En la década de los ochenta entablé una buena amistad con John Sayles, uno de los fundadores del cine independiente americano y cuando le conté que me llamaba la atención que al igual que Jancsó él utilizaba largos planos-secuencia, me contestó que en efecto, él conocía y admiraba la obra del húngaro, pero que su uso de esta técnica no obedecía a principios estéticos, sino mayormente a problemas económicos, ya que como trabajaba con presupuestos limitados, al tener que hacer menos cortes para editar, ahorraba el celuloide que utilizaba y al ser el celuloide basado en plata, las fluctuaciones de ésta en el mercado le afectaban al bolsillo. Aunque me desinfló un poco mi visión de Jancsó, quise seguir pensando que éste lo hacía por razones estéticas y no económicas. Nunca lo sabré.

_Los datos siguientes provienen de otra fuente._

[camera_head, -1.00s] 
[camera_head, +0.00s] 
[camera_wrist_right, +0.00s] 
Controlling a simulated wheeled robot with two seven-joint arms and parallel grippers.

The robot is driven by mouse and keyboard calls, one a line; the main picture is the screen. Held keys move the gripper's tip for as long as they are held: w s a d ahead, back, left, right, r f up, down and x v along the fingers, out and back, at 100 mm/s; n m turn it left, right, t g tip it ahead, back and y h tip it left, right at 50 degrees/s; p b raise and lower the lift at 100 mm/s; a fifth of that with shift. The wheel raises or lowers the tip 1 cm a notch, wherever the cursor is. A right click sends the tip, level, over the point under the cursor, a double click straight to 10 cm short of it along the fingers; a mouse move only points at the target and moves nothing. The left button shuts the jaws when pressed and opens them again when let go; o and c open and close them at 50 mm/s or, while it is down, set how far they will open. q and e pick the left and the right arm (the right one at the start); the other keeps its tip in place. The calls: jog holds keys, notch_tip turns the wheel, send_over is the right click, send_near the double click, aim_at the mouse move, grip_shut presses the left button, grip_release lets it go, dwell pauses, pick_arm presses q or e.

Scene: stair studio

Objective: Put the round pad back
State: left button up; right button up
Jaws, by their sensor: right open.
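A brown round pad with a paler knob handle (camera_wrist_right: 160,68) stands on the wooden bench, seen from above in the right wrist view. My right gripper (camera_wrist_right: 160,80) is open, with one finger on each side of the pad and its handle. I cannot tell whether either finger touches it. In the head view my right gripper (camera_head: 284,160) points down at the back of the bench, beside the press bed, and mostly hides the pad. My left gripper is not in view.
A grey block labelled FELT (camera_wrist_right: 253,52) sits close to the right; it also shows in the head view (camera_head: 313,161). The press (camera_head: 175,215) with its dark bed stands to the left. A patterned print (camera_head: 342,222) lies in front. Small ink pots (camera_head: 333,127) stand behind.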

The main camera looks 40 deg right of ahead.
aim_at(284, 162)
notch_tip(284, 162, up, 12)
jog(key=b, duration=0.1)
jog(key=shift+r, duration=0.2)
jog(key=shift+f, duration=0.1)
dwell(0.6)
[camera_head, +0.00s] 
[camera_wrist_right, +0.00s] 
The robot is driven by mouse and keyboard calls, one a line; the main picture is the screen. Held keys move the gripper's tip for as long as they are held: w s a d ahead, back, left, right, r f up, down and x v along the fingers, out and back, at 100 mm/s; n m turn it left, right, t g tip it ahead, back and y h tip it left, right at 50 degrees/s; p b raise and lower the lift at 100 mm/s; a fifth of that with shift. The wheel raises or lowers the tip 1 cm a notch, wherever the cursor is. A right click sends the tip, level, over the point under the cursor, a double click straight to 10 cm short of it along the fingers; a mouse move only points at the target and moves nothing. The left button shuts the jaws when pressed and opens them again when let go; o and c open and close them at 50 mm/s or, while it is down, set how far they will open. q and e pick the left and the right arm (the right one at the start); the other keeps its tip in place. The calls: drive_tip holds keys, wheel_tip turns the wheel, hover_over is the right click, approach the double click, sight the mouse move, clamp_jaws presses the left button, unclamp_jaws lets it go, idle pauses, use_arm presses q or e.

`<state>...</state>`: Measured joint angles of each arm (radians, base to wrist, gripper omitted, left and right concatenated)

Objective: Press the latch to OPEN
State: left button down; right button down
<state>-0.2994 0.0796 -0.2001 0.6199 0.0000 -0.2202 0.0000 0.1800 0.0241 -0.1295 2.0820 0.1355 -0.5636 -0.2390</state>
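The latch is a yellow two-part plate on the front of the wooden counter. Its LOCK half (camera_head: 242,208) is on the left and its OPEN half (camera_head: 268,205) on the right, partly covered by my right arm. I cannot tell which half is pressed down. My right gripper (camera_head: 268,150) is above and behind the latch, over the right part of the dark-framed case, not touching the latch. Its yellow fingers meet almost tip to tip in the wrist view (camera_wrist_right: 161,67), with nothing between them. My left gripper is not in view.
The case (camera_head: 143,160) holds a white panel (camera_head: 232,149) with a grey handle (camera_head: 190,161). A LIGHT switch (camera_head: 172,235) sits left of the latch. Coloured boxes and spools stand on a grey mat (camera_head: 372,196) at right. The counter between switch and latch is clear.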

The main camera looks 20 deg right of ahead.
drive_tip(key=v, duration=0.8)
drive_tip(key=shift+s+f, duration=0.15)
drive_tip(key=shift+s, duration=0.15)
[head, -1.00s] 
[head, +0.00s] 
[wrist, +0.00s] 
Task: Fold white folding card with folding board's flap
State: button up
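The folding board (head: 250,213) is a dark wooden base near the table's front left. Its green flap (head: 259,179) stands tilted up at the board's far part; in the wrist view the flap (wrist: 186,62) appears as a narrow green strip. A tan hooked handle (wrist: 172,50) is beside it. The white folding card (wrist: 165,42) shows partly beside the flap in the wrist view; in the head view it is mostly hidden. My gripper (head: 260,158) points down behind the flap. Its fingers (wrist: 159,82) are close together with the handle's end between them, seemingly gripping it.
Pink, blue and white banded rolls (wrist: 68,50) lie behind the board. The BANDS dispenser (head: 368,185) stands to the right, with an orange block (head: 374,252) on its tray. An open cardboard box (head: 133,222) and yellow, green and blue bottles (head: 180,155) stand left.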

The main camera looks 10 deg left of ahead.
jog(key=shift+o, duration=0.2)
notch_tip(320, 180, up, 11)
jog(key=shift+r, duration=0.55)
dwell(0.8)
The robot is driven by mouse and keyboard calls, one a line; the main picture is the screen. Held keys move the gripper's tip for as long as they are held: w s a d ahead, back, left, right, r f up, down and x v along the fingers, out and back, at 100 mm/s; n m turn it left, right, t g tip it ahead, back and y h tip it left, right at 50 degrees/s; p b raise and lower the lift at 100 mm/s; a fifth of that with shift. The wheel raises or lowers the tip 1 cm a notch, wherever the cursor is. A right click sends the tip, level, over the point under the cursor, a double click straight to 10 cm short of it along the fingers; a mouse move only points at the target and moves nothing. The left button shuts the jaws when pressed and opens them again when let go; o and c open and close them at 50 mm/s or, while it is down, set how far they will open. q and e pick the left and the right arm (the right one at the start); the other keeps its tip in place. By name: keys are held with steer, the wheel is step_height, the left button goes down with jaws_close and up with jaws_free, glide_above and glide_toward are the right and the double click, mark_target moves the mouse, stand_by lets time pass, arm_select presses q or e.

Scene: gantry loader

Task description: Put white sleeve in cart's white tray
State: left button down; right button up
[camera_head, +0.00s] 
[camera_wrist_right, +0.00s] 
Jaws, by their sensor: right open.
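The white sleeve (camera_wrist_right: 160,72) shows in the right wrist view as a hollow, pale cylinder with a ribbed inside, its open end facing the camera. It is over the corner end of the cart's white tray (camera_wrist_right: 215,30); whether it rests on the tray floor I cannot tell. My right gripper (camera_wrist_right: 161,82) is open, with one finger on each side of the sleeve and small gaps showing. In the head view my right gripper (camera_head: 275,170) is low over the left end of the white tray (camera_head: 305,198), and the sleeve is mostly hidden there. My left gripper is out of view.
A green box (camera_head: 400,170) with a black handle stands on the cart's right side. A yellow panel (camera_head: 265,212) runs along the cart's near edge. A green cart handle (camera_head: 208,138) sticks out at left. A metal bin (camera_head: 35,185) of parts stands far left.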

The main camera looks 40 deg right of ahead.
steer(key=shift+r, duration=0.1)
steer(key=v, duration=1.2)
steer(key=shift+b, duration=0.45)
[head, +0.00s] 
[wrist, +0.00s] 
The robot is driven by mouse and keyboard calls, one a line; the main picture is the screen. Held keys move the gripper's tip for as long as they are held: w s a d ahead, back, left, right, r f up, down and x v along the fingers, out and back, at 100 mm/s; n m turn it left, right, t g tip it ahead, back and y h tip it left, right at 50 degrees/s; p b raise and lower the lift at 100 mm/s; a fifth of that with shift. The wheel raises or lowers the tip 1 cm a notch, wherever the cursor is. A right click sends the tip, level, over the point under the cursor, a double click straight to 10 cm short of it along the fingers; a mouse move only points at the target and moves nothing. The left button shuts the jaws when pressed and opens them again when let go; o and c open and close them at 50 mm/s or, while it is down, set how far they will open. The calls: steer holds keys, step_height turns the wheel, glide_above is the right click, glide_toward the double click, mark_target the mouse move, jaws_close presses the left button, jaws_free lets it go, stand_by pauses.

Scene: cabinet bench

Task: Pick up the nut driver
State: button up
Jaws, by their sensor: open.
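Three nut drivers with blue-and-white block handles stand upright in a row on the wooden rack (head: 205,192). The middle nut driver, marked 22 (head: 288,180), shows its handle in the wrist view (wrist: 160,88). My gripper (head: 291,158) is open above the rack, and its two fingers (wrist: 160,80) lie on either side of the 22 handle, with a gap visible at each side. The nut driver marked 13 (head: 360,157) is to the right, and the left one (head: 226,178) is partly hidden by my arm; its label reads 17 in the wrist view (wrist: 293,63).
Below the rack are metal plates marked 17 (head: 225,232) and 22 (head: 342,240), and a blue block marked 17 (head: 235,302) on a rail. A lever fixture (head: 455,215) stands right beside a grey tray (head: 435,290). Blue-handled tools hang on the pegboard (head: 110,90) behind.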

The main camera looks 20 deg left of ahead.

Autor de minorías, contraculturalista infatigable, artista comprometido con su arte, poeta de la imagen, inconformista profesional, Jancsó nunca gozó de gran distribución. Ganó el premio al Mejor Director en el festival de Cannes de 1972, por Salmo rojo y el festival de Venecia lo honró en 1990 con el León de Oro por su carrera. Entre 1990 y 1992 estuvo afiliado a la Facultad de Cine de la Universidad de Harvard. Directores como Andrei Tarkovski, Bela Tarr y Benedek Fliegauf han reconocido su influencia en sus obras (lo que se observa claramente en El sacrificio, de Tarkovski).

Jancsó falleció en Budapest el 31 de enero pasado, a los 92 años, sin embargo, su muerte ha sido comentada mayormente en la prensa occidental. Nada se registra en los periódicos digitales húngaros en idioma extranjero. La radio y la televisión rusas en sus portales de internet, no la mencionaron. El diario oficial Granma no le dedico ni un renglón.